Araştırmacılar müşterilerin bir markadan vazgeçmesinin birinci sebebinin kalitesiz ve kaba müşteri hizmetleri olduğunu bulmuş ve bu sebep ‘yavaş ve gecikmiş hizmet’e göre yüzde 18 daha fazla dile getirilmiş.

Sonuçlar net: İyi hizmet hızlı hizmeti, gerek müşterileri elde tutmak gerek memnun etmek konusunda her zaman ezip geçiyor.

İşletmenizin ve çalışanlarınızın güler yüzlü bir şekilde akılda kalıcı, yetkin ve bilgili bir hizmet sunması oldukça önemli.

Hizmeti vaktinde sunmak da önemli ancak müşteriler sorunlarını çözmek için hiçbir şeyden kaçınmayan markaları daha fazla hatırlıyor.

Mutlaka okuyun: Müşterilerin Beklentileri Nelerdir?

 

2. Müşteriler kendilerinin (ve diğer müşterilerin) ne istediğini bilir; yardımcı olmaya da hazırlar.

Müşterilerin sizden iyi olduğu bazı konular vardır ve bunlardan biri de diğer müşterilerin ihtiyaçlarını anlamaktır.

Yapılan bir araştırma, müşterilerin birçok durumda ne istediklerini bildiklerini ve müşteri tavsiyelerinin işletmelerin başarısı için ne kadar önemli olduğunu gösteriyor.

Araştırmanın en önemli sonuçları ise şöyle:

  • Ticari açıdan başarılı olan 9 sektörden 1193 inovasyonun 737’si (yüzde 60’ı) müşterilerin fikriydi. (Müşterilerin oldukça inovatif fikirleri olabiliyor.)
  • Kullanıcı kaynaklı inovasyonlar ‘durgunluk dönemlerinden’ çıkabilmek adına başarılı bir şekilde kullanılmış.

Birinci sonuç oldukça şaşırtıcı olsa da ikinci sonuç üzerine yapılmış bir araştırma müşteriyi dinlemenin ne kadar değerli olduğunu bize gösteriyor.

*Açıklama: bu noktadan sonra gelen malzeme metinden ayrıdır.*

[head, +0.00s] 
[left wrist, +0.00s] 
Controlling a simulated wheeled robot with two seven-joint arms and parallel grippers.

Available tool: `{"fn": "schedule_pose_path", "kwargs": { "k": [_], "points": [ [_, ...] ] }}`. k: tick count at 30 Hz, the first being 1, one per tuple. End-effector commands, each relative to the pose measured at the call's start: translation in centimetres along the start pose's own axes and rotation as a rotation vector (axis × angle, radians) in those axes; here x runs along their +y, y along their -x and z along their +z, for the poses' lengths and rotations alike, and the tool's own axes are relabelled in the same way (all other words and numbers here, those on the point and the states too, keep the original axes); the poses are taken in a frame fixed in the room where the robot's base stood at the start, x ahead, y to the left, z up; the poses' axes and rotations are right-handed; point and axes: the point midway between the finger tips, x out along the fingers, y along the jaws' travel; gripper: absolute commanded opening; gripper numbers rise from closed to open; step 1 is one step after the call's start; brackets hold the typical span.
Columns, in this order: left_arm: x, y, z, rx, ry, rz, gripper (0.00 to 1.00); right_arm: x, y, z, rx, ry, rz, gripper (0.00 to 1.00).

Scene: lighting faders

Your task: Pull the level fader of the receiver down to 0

ABD merkezli bir şirket olan 3M’nin Medikal-Cerrahi Piyasalar Bölümü durgunluk dönemindeki inovasyon sicilini canlandırmanın yollarını arıyordu.

Standart yolu izlemek yerine (sadece şirket içi, çalışanlardan çıkan fikirleri kullanmak) ayrıca bir takım kurarak inovatif fikirler bulmak için müşterileri kapsayan bir araştırma yapmaya başladılar.

Bu iki grubun (çalışanlar/müşteriler) sonuçları karşılaştırıldığında farklılıklar göze çarpıyordu:

  • Müşteri kaynaklı inovasyonların 5 yıllık hasılatı 146 milyon dolardı.
  • Şirket içinden çıkan inovasyonların aynı zaman aralığı içindeki hasılatı ise 18 milyon dolar oldu.

Sonuçlar açıktı: Müşteriler sık sık başarılı olacak fikirlere sahipti. İşletmenizde müşterilerin tam potansiyelini kullandığınızdan emin olun. Müşteri anketleri ve müşteri geri bildirim analizleri araştırmanızın ayrılmaz bir parçası olmalıdır.

 

3. Müşteriler kolay göründüğü sürece sadakat programlarını severler.

Şirketler yıllar boyu kalıcı olacak sadakat programları yaratmaya çalıştılar ve şimdi iki sosyal psikoloğun yaptığı çalışmalar sayesinde bunu başarmanın yollarını öğreniyoruz.

Tüketici araştırmaları yapan Joseph Nunes ve Xavier Dreze müşteri sadakat programları üzerine çarpıcı sonuçlara ulaştılar.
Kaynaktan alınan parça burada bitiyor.